begin Supplied information

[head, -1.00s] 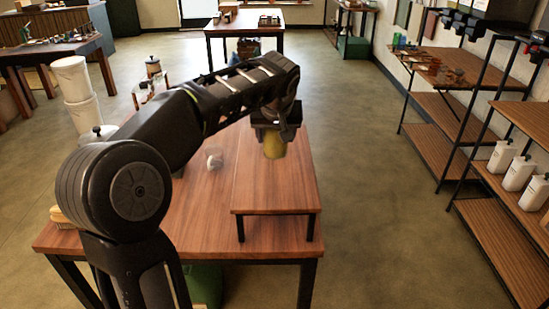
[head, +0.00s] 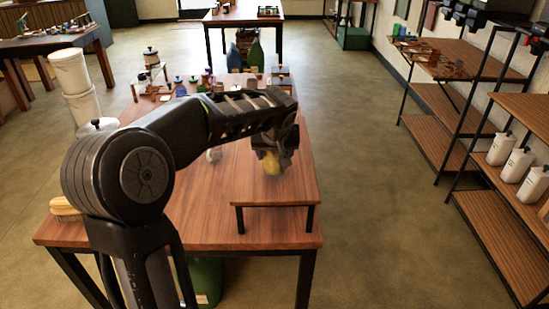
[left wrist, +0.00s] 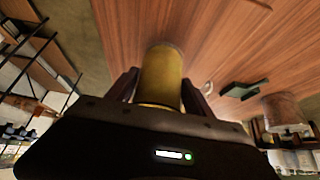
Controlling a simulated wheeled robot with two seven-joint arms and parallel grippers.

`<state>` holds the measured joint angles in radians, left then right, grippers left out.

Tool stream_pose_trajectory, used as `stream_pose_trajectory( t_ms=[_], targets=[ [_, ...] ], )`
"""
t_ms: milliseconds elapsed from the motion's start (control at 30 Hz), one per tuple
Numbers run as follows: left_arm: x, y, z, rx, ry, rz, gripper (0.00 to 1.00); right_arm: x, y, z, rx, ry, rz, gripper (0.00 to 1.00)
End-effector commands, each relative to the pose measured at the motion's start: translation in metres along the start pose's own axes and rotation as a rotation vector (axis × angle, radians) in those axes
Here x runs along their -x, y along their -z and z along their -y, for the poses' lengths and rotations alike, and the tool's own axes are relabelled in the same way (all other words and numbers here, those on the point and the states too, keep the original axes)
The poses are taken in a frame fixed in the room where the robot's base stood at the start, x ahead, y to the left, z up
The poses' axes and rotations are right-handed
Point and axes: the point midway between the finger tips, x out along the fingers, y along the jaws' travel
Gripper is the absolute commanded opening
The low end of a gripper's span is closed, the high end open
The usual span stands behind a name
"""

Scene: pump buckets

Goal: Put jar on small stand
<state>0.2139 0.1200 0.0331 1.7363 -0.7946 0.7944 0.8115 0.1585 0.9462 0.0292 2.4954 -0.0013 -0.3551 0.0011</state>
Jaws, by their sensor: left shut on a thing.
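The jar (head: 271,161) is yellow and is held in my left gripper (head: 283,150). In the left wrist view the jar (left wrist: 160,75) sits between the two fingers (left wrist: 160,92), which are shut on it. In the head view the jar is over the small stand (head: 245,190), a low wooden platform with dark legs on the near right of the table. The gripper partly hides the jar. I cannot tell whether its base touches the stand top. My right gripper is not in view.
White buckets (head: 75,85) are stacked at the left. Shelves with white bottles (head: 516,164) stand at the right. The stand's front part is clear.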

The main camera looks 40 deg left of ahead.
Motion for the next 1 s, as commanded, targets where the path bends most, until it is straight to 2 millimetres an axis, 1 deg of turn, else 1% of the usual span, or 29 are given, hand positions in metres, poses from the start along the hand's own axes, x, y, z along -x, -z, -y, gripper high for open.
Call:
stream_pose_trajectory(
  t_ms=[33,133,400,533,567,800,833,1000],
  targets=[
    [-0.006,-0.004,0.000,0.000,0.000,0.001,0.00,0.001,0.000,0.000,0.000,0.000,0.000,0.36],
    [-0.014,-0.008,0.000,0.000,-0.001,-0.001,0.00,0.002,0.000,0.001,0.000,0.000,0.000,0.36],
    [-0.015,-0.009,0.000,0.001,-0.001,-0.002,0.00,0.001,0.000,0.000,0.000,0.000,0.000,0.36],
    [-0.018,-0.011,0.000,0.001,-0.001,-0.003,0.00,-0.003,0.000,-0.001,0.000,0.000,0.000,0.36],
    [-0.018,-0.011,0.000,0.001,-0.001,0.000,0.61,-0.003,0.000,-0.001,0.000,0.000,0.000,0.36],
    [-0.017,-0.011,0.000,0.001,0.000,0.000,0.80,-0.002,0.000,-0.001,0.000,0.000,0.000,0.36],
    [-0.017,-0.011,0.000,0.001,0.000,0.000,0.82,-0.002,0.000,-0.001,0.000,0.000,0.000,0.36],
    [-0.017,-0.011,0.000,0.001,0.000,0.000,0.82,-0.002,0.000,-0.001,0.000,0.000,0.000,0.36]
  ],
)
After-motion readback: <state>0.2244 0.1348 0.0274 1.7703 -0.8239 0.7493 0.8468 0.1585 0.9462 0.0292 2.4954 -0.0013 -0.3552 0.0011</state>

end Supplied information

* _What the task requires_:
Leave out the pictures and give the listing above again exactly.

* _Solution to this task_:
[head, -1.00s] 
[head, +0.00s] 
[left wrist, +0.00s] 
Controlling a simulated wheeled robot with two seven-joint arms and parallel grippers.

`<state>` holds the measured joint angles in radians, left then right, grippers left out.

Tool stream_pose_trajectory, used as `stream_pose_trajectory( t_ms=[_], targets=[ [_, ...] ], )`
"""
t_ms: milliseconds elapsed from the motion's start (control at 30 Hz), one per tuple
Numbers run as follows: left_arm: x, y, z, rx, ry, rz, gripper (0.00 to 1.00); right_arm: x, y, z, rx, ry, rz, gripper (0.00 to 1.00)
End-effector commands, each relative to the pose measured at the motion's start: translation in metres along the start pose's own axes and rotation as a rotation vector (axis × angle, radians) in those axes
Here x runs along their -x, y along their -z and z along their -y, for the poses' lengths and rotations alike, and the tool's own axes are relabelled in the same way (all other words and numbers here, those on the point and the states too, keep the original axes)
The poses are taken in a frame fixed in the room where the robot's base stood at the start, x ahead, y to the left, z up
The poses' axes and rotations are right-handed
Point and axes: the point midway between the finger tips, x out along the fingers, y along the jaws' travel
Gripper is the absolute commanded opening
The low end of a gripper's span is closed, the high end open
The usual span stands behind a name
"""

Scene: pump buckets

Goal: Put jar on small stand
<state>0.2139 0.1200 0.0331 1.7363 -0.7946 0.7944 0.8115 0.1585 0.9462 0.0292 2.4954 -0.0013 -0.3551 0.0011</state>
Jaws, by their sensor: left shut on a thing.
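The jar (head: 271,161) is yellow and is held in my left gripper (head: 283,150). In the left wrist view the jar (left wrist: 160,75) sits between the two fingers (left wrist: 160,92), which are shut on it. In the head view the jar is over the small stand (head: 245,190), a low wooden platform with dark legs on the near right of the table. The gripper partly hides the jar. I cannot tell whether its base touches the stand top. My right gripper is not in view.
White buckets (head: 75,85) are stacked at the left. Shelves with white bottles (head: 516,164) stand at the right. The stand's front part is clear.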

The main camera looks 40 deg left of ahead.
Motion for the next 1 s, as commanded, targets where the path bends most, until it is straight to 2 millimetres an axis, 1 deg of turn, else 1% of the usual span, or 29 are given, hand positions in metres, poses from the start along the hand's own axes, x, y, z along -x, -z, -y, gripper high for open.
Call:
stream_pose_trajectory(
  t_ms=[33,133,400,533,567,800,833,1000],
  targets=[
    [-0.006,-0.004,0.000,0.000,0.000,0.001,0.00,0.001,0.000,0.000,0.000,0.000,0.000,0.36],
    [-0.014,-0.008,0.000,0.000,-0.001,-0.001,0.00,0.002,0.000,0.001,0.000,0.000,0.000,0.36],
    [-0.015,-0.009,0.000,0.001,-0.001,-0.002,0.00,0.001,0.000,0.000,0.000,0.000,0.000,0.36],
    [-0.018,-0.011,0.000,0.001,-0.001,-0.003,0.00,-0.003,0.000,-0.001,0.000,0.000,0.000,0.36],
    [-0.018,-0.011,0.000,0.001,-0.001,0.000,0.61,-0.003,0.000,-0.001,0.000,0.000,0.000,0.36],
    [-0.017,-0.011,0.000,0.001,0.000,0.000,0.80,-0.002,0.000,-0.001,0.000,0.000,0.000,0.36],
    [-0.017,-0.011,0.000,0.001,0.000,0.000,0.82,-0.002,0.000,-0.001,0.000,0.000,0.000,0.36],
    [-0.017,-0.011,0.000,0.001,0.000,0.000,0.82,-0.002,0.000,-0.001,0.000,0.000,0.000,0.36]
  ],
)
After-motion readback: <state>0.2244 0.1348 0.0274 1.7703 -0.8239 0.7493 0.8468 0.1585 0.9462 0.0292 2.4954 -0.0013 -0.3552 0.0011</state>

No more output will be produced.